Ahead Care shall be entitled to demand surrender of the items owned or co-owned by Ahead Care at any time if Ahead Care considers the fulfillment of the claims by the customer to be at risk or if the customer breaches the obligations incumbent upon it. The repossession of the goods by Ahead Care shall not constitute a rescission of the contract unless Ahead Care has expressly declared this in writing. The seizure of the purchased goods by Ahead Care shall always constitute a rescission of the contract. After taking back the goods, Ahead Care shall be entitled to realize them. The proceeds of such realization shall be set off against the customer’s liabilities – less reasonable realization costs.

The customer is obliged to take the necessary precautions and to issue all documents required by law so that the retention of title becomes effective or other security is provided or maintained in favor of Ahead Care.

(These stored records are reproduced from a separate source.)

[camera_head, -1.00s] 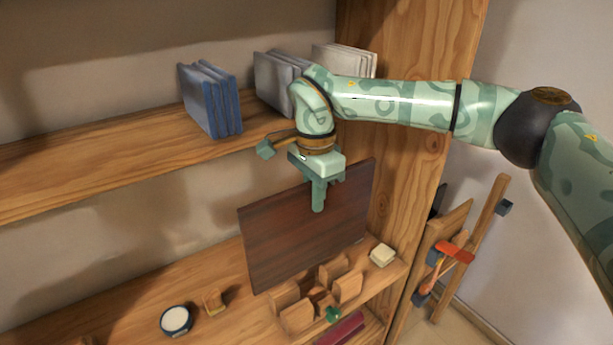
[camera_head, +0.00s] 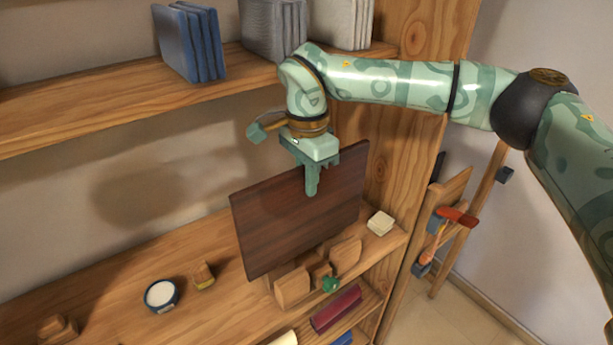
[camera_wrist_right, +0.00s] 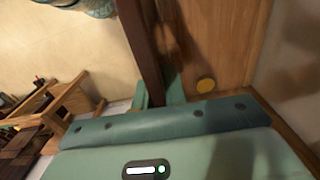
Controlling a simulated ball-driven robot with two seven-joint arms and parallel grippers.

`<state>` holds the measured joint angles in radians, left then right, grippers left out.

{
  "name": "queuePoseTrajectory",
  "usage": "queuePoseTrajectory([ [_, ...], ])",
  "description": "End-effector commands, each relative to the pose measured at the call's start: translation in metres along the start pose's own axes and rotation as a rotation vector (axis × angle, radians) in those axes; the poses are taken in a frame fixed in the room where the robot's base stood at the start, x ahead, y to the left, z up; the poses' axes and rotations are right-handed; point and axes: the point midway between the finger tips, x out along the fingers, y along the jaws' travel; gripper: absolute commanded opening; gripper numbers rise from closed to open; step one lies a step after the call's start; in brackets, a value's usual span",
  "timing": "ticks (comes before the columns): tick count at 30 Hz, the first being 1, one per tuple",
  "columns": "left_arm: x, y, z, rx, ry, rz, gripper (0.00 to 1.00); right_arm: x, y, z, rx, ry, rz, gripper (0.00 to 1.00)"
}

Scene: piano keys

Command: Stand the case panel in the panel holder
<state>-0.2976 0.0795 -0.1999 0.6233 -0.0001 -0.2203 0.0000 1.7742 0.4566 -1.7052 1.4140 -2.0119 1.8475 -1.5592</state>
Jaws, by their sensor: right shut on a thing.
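The case panel (camera_head: 300,215) is a dark red-brown board, roughly upright and slightly turned in the head view. My right gripper (camera_head: 311,187) is shut on its upper edge from above. In the right wrist view the panel shows as a dark strip (camera_wrist_right: 142,45) running from between the fingers (camera_wrist_right: 158,92). The panel holder (camera_head: 293,288) has pale wooden uprights on the lower shelf. Its front uprights show just below the panel's bottom edge; its back part is hidden behind the panel. I cannot tell whether the panel touches the holder. My left gripper is not in view.
On the lower shelf stand a round white-topped tin (camera_head: 160,295), a small wooden block (camera_head: 203,276) and a cream block (camera_head: 380,223). A green knob (camera_head: 330,284) sits by the holder. Blue books (camera_head: 190,42) stand on the upper shelf. A wooden side wall (camera_head: 400,140) rises at right.

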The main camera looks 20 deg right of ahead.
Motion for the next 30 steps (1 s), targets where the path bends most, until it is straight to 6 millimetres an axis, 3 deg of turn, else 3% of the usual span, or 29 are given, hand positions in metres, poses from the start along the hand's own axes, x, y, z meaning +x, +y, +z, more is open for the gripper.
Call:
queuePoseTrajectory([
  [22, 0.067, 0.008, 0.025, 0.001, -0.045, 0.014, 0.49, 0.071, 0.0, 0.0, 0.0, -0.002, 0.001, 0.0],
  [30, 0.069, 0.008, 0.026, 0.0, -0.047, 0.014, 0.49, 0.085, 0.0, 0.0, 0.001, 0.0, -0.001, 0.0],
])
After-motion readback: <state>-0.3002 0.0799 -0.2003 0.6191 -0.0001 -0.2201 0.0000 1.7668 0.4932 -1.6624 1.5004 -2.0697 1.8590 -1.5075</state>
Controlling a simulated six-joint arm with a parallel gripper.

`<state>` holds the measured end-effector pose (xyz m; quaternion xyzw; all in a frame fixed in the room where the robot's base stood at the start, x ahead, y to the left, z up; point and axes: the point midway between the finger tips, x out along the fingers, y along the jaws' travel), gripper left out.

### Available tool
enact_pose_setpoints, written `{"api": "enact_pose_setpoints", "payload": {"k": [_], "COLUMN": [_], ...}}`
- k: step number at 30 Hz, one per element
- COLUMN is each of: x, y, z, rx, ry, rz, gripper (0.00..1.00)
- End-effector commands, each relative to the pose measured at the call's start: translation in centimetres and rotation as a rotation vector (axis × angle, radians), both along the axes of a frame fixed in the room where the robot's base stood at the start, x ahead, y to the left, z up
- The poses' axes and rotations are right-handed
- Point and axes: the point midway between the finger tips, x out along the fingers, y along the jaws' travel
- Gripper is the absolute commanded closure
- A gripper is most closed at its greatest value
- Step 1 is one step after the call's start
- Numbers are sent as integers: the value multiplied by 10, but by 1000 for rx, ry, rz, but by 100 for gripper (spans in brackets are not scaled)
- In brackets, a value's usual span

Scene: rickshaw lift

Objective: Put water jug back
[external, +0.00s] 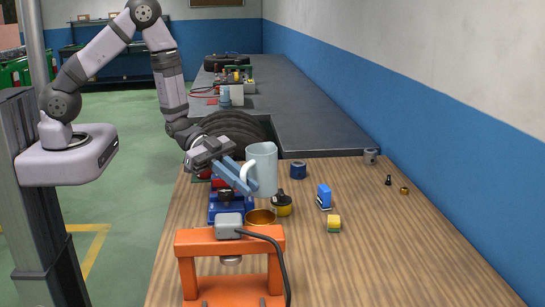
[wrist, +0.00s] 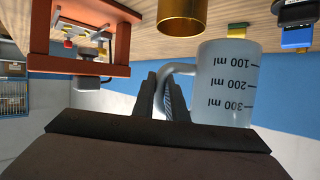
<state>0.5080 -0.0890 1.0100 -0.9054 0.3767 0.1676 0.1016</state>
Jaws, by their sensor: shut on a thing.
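The water jug (external: 263,168) is a pale blue-grey measuring jug with a handle on its left side. It is upright and appears raised above the wooden bench. My gripper (external: 243,184) reaches it from the left and is shut on its handle. In the wrist view, which shows the scene upside down, my gripper (wrist: 165,95) has its fingers on either side of the handle, and the jug (wrist: 225,85) shows 100, 200 and 300 ml marks. My fingers hide part of the handle.
A brass cup (external: 261,217) stands below the jug, with a black-and-yellow item (external: 281,204) beside it. A blue vise-like tool (external: 228,207) and an orange press frame (external: 230,242) stand to the left and in front. Small blocks (external: 324,197) lie right. The bench's right front is clear.

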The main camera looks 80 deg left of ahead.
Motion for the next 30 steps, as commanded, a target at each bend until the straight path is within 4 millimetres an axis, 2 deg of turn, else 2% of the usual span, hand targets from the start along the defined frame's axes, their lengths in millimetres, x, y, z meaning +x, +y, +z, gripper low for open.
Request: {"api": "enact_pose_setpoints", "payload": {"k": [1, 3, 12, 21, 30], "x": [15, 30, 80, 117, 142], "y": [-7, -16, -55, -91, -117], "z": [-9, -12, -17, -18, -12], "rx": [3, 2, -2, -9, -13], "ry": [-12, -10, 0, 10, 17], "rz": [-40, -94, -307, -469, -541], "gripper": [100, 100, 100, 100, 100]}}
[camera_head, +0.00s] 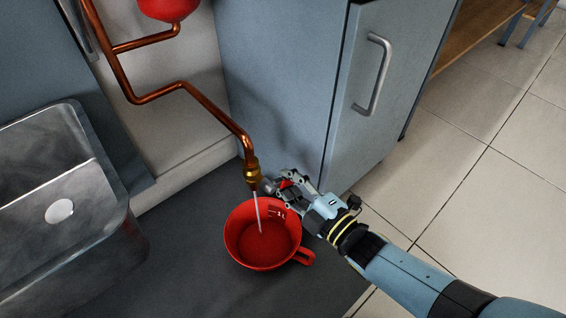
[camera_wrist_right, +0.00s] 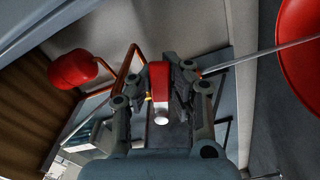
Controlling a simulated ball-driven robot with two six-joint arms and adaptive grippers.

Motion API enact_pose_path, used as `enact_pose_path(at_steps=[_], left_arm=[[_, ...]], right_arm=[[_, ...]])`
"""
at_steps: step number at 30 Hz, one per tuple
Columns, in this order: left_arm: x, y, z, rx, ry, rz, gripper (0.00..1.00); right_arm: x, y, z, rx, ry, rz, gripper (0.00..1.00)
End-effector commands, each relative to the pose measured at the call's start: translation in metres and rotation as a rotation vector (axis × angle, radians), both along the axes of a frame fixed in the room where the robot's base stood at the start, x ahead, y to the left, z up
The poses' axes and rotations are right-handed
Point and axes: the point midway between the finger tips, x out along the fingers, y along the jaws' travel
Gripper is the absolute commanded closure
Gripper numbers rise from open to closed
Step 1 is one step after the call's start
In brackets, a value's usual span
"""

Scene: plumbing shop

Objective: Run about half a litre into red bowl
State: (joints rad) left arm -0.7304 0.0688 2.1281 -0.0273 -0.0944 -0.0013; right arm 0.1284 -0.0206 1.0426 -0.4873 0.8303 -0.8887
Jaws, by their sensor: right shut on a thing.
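The red bowl (camera_head: 243,222), with a side handle and white marks inside, stands upright on the dark counter under the brass spout (camera_head: 252,175). A thin stream of water (camera_head: 258,212) runs from the spout into it. The water level is hard to read. The bowl's edge also shows in the right wrist view (camera_wrist_right: 303,50). My right gripper (camera_head: 283,184) is beside the spout, above the bowl's far right rim. It is shut on the red tap handle (camera_wrist_right: 159,72), which sits between its fingers in the wrist view. My left gripper is not in view.
A steel sink (camera_head: 60,190) is at the left. A copper pipe (camera_head: 185,88) runs from a red vessel (camera_head: 168,8) to the spout. A blue-grey cabinet (camera_head: 385,110) stands right behind my gripper. Dark counter (camera_head: 190,260) lies free left of the bowl.

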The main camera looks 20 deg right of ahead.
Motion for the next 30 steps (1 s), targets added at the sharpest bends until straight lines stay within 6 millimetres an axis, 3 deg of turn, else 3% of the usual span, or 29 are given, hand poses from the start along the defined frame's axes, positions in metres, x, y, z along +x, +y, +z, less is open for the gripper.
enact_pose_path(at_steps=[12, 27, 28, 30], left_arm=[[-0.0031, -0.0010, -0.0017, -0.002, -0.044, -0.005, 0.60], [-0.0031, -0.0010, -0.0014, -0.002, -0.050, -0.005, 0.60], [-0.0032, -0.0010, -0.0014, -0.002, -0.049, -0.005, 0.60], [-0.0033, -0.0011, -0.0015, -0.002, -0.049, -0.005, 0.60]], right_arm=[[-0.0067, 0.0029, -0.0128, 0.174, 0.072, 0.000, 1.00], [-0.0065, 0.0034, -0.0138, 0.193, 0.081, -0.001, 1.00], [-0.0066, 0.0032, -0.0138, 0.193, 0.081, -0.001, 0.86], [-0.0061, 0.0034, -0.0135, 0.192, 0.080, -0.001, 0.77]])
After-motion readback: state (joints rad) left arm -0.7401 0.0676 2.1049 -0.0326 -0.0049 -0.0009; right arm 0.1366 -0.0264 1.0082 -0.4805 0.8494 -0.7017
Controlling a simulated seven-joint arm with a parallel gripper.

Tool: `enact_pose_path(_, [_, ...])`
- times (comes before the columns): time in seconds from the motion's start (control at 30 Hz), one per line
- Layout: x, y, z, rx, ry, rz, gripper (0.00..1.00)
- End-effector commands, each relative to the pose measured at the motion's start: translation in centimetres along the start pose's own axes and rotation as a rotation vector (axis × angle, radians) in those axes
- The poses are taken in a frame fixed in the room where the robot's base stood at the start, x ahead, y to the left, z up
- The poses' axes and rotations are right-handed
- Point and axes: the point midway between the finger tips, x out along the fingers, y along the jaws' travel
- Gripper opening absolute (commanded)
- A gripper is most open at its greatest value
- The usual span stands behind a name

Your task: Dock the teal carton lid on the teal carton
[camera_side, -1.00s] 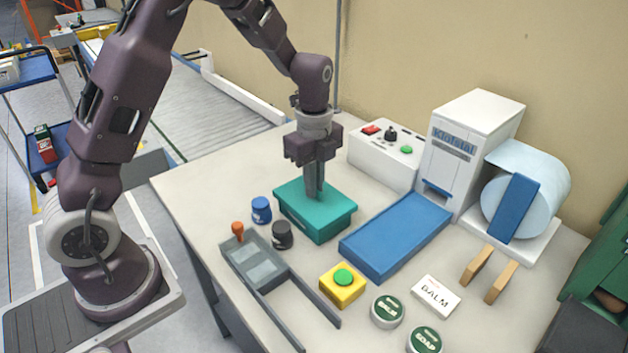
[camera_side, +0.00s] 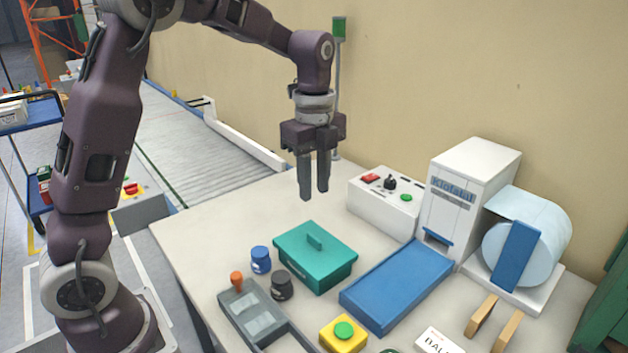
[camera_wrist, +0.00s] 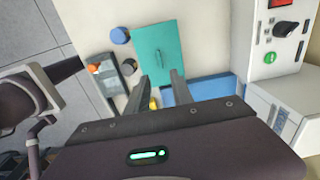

If the realizable value of the securities provided to Ahead Care exceeds the value of the claims to be secured by more than 10%, Ahead Care shall, at the customer’s request, release securities at Ahead Care’s discretion to the extent that the realizable value of the securities exceeds the claims to be secured by more than 10%.


10. Interpretation, Applicable Law, Jurisdiction

“Working day” means any day except public holidays in North Rhine-Westphalia, Sunday and Saturday.

The legal relationship between Ahead Care and the customer shall be governed exclusively by German law.

The exclusive place of jurisdiction for all legal disputes between Ahead Care and the customer, including actions on checks and bills of exchange, shall be Erlangen. Ahead Care shall, however, be entitled to bring an action against the customer at the customer’s place of business.


11.  Severability clause

If any provision in these GTC or any provision in any other agreement between the parties is or becomes invalid in whole or in part, this shall not affect the validity of all other provisions of these GTC or agreements. Ineffective parts are to be replaced by agreements which correspond to the contractual intent of the parties.